[Aim of the exercise]
Select, from the material below, each line with "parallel" in it.

[Entries shown]
↓

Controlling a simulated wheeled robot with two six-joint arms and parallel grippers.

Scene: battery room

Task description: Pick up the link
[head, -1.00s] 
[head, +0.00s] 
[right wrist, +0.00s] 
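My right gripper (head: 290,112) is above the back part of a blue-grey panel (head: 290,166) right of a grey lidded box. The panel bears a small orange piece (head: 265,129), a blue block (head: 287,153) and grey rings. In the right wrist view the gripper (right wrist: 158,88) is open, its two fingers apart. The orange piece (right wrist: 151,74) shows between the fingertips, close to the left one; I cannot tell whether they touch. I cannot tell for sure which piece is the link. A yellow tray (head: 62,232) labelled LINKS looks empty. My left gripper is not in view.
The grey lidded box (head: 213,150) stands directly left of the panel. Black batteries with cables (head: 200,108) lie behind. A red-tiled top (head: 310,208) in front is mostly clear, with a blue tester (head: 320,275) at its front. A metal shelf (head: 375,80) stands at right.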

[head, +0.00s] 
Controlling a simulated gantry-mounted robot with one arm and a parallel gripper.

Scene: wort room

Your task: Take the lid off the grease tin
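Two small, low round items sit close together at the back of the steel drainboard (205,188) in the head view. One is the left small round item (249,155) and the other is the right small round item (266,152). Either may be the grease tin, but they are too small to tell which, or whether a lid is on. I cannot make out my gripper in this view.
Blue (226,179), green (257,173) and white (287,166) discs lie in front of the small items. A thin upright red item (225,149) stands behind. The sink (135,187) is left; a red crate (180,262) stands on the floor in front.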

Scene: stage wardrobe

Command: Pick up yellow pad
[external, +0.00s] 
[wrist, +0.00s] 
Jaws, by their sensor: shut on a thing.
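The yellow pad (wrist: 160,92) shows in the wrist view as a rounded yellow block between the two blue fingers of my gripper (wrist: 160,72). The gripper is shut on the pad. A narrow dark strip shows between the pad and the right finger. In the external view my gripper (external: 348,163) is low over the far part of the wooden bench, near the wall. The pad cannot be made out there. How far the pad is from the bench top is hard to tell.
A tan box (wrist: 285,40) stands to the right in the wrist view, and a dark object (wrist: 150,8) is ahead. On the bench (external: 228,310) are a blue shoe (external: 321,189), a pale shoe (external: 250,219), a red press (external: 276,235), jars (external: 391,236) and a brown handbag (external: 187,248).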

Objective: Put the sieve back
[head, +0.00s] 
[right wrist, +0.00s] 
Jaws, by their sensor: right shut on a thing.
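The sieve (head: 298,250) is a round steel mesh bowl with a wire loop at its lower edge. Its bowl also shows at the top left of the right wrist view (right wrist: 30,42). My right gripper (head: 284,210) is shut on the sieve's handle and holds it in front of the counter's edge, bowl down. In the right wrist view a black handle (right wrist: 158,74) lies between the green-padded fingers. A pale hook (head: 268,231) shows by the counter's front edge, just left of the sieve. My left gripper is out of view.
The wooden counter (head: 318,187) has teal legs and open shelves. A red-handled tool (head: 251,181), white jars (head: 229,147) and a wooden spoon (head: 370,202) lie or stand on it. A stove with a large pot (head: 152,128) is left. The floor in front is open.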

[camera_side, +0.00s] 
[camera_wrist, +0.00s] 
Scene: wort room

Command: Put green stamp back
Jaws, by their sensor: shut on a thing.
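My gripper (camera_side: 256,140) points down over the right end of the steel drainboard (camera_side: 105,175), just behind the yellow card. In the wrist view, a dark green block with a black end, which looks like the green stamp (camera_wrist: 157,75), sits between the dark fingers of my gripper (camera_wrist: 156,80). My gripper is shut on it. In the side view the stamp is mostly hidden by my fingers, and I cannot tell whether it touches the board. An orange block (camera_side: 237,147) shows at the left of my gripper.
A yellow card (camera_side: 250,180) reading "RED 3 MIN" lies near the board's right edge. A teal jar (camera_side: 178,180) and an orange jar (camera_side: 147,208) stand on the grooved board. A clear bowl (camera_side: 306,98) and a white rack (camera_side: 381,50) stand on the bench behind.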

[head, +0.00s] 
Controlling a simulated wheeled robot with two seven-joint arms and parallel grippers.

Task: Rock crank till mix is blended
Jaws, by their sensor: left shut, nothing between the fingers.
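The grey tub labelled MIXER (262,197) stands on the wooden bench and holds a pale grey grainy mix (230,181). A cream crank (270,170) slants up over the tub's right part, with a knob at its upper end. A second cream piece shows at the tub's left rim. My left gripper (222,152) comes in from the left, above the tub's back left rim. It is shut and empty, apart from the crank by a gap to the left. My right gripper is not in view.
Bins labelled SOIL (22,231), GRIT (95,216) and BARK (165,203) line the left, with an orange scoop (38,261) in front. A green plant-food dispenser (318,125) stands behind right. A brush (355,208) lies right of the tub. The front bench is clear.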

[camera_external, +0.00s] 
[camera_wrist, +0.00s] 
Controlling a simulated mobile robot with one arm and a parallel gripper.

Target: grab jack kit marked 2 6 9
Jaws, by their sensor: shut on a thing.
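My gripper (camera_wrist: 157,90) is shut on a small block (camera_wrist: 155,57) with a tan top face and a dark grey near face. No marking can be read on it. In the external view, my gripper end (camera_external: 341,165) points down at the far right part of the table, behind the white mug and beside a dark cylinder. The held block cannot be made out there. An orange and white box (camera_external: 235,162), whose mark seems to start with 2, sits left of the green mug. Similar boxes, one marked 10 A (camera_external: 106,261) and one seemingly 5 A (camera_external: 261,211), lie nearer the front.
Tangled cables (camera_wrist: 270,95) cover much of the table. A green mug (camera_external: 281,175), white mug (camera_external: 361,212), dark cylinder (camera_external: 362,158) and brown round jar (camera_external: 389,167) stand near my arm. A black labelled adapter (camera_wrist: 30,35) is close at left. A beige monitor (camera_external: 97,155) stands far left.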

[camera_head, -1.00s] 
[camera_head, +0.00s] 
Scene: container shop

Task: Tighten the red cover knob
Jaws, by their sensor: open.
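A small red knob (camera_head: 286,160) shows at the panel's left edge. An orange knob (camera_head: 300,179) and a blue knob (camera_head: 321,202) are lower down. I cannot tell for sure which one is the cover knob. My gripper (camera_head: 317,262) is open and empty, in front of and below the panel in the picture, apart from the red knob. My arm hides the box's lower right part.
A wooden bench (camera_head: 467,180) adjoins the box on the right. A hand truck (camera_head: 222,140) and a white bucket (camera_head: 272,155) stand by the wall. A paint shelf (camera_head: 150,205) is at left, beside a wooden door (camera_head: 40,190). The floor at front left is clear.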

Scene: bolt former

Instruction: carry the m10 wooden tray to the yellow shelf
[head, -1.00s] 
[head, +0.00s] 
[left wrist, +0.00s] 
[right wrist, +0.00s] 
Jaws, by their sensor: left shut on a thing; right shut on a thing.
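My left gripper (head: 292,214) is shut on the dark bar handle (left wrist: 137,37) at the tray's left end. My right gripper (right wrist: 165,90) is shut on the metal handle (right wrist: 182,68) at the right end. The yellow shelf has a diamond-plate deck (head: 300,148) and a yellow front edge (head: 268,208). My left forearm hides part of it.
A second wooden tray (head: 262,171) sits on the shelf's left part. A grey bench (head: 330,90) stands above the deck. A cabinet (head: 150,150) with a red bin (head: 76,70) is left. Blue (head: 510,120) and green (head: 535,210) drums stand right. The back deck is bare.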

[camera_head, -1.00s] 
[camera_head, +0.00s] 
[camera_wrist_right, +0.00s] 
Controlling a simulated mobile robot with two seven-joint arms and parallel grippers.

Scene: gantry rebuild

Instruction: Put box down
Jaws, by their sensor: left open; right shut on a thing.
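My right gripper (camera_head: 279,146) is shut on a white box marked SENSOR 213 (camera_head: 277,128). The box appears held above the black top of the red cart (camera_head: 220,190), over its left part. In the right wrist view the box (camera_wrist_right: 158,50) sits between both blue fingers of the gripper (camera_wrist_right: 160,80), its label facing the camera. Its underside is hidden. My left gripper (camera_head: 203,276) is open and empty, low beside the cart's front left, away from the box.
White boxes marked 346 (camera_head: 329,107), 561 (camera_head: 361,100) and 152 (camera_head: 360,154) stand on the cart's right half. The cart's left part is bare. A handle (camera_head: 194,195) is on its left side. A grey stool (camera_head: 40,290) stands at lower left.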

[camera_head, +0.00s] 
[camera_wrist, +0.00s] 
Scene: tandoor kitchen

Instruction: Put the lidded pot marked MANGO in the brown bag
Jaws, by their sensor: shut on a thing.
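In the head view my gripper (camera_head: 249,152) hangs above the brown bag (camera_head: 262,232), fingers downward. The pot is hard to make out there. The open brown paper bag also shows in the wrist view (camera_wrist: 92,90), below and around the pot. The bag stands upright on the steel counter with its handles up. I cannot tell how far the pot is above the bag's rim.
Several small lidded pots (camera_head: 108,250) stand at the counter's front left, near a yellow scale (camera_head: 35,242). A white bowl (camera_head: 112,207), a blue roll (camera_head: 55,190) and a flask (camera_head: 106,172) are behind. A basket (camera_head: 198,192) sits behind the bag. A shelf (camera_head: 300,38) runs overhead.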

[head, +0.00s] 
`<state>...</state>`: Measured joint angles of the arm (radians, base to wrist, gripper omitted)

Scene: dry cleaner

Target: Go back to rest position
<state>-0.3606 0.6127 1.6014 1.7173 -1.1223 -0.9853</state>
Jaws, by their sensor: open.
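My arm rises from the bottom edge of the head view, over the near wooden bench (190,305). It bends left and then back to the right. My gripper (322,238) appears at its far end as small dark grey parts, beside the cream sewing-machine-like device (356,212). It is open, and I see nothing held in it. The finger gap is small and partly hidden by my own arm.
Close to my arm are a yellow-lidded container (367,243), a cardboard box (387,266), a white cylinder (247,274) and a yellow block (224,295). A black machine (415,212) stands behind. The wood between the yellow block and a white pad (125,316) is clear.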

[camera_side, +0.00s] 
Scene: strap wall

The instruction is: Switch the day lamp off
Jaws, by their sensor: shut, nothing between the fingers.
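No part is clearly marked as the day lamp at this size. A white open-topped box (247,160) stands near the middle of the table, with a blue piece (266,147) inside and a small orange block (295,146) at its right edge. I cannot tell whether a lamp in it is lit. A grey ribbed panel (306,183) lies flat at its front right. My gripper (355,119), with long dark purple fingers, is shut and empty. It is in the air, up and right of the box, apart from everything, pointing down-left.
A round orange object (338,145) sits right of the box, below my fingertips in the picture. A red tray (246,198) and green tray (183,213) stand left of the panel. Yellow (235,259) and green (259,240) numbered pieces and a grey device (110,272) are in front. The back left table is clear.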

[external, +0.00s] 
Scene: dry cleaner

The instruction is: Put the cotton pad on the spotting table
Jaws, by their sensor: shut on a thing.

↑

[Exercise solution]
Controlling a simulated wheeled robot with two six-joint arms and parallel grippers.
Controlling a simulated gantry-mounted robot with one arm and a parallel gripper.
Controlling a simulated wheeled robot with two seven-joint arms and parallel grippers.
Controlling a simulated mobile robot with one arm and a parallel gripper.
Controlling a simulated mobile robot with two seven-joint arms and parallel grippers.

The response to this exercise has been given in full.